At left, the "Lavender Pit" section of The Phelps-Dodge Company’s “Copper Queen” copper mine outside Bisbee, AZ. At right, a specimen rough stone of Bisbee “Lavender Pit” turquoise.

Lavender Pit Mine photo source and © Wikipedia

“Bisbee turquoise is as good as turquoise gets”.

-Gene Waddell, owner, Lone Mountain Turquoise Mine

Bisbee Turquoise

Bisbee turquoise is a significant by-product of the huge Lavender Pit copper mine, which is now closed. With some of the finest turquoise coming from the section of the copper mine known as the “Lavender Pit,” where for years copper miners would bring out fine turquoise in their lunch boxes. In March of 1972 a miner named Bob Matthews was given the only lease ever granted for rights to mine Bisbee turquoise. He was said to have recovered more than 2,000 pounds of good to excellent turquoise by 1974 . Bisbee turquoise is famous for its deep blue color and its smoky black matrix, which has been described as “smoky Bisbee” and as “lavender.” Bisbee turquoise is as good as turquoise gets. In 2004 the Phelps Dodge Mining Company no longer allowed anyone near the hazardous old mine and buried the turquoise pit under 100 feet of dirt. There will be no more Bisbee mined. Any Bisbee on the market today was officially mined prior to 1974.

-Photo and text source and © WaddellGallery.com

Greg Lewis hand cut these two marvelous stones and set them in old-style “foldover” type bezels to form the “body” of the insect. He further decorated the body with finally applied stamp work designs all around.
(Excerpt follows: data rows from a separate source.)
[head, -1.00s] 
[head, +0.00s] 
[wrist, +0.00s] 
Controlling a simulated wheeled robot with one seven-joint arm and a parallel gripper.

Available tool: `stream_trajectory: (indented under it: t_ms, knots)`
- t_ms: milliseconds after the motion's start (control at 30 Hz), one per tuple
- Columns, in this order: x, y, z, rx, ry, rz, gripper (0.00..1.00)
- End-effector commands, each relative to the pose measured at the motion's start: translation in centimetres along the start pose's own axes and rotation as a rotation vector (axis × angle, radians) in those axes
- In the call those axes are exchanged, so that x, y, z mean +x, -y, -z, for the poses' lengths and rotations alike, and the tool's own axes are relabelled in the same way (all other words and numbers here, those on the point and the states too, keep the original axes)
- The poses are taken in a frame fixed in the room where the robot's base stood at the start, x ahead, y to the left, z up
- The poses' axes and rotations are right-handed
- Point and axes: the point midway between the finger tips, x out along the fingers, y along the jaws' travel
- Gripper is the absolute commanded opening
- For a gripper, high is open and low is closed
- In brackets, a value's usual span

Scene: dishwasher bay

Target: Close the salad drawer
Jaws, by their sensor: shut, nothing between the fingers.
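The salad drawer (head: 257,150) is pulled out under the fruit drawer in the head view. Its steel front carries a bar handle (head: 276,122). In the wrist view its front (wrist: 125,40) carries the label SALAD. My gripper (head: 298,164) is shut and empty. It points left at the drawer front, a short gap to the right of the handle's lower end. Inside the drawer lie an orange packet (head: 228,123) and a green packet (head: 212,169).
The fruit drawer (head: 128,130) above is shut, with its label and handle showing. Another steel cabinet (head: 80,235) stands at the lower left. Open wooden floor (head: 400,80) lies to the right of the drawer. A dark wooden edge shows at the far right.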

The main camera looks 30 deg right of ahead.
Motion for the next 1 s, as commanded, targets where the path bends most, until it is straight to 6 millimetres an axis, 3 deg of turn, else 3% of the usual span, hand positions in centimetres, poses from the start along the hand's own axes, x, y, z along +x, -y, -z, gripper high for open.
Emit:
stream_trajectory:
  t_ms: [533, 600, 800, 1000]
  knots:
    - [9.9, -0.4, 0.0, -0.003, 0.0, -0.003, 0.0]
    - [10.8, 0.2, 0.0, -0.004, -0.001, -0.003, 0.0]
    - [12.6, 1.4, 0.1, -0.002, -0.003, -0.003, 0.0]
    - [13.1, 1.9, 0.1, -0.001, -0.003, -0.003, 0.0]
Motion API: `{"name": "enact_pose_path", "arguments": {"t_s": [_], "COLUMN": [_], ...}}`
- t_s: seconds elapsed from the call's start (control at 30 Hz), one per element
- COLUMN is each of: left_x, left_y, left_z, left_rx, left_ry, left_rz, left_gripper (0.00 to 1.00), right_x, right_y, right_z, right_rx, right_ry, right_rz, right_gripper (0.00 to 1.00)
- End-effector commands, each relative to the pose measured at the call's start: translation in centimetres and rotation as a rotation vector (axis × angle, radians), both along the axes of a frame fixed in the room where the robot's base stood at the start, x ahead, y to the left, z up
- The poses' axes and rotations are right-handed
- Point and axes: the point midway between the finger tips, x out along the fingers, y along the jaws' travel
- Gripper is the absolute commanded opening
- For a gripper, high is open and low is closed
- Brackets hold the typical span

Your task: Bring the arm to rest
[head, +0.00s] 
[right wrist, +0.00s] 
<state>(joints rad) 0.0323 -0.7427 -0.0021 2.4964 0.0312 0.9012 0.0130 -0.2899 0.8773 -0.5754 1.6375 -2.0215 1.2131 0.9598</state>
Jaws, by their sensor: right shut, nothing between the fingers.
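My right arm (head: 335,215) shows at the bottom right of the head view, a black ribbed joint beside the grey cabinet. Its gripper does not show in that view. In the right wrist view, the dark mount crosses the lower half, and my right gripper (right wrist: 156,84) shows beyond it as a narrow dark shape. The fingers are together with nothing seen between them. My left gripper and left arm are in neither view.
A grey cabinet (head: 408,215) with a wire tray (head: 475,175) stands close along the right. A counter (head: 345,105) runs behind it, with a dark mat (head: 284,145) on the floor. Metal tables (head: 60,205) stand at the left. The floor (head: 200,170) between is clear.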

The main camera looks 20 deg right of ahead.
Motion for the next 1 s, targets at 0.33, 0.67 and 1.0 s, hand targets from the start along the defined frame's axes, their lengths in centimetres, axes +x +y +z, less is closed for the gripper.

The six “legs” of the figure are composed of finely hand-formed copper wire which is also accentuated with decorative stampwork. Like all of Greg’s fine metalwork and jewelry, the traditional craftsmanship and technical excellence shown here are quite remarkable. As a third generation silversmith, Greg’s work is so traditionally designed and executed that you could often swear that you are looking at a historic piece, not one created by a modern day artist. The sculpture measures

3 1/2” in width and is about 2” in height. It weighs 36 grams or 1 1/4 ounces. It is properly signed with Greg Lewis’ arrowhead hallmark on the bottom, a hallmark he inherited from his late beloved Grandfather.

This sculpture is a unique and very striking piece for anyone who appreciates fine turquoise, Southwest Jewelry tradition and the unique imagination of an inspired Southwestern Native silversmith. Another interesting thought to consider is that this piece could be very readily made into and worn as a pendant and/or pin, if ever desired.


Greg Lewis and his son Dyaami at Laguna Pueblo, c. 1990's.